▶ Problem description:
Restate verbatim the lines between the one holding "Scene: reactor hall" and the one holding "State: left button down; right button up", both included, and no others.

[Begin]

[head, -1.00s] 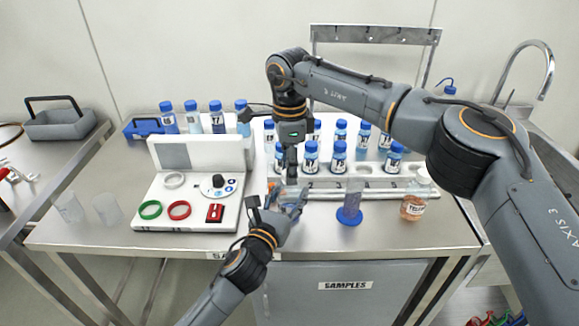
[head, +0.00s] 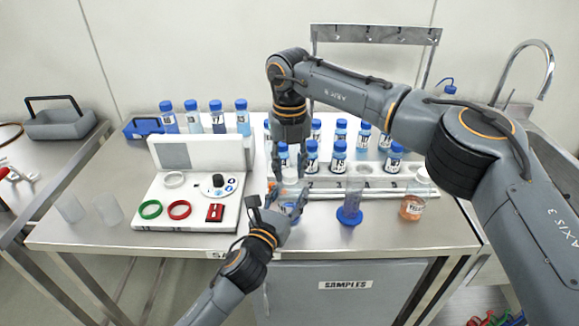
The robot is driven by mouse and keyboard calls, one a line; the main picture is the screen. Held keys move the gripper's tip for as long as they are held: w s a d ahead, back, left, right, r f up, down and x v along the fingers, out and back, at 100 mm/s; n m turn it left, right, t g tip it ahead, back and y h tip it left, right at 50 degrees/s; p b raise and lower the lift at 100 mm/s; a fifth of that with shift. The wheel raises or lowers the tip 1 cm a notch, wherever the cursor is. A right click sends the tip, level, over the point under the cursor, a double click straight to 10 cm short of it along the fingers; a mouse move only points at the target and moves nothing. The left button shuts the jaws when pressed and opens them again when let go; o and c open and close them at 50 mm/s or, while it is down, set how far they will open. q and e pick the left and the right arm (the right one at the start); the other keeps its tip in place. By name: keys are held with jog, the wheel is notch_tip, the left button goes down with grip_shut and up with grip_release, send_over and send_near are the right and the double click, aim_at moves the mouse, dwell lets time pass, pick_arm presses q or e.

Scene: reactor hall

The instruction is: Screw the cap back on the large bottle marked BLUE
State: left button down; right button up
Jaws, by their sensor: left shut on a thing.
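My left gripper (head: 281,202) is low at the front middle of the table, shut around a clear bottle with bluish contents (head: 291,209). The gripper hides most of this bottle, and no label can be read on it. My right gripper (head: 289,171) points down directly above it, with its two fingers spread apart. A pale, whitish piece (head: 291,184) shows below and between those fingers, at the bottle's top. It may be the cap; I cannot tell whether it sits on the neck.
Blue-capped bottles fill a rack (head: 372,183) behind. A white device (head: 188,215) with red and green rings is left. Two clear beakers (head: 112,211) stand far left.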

[End]

▶ The solution:
Scene: reactor hall

The instruction is: Screw the cap back on the large bottle marked BLUE
State: left button down; right button up

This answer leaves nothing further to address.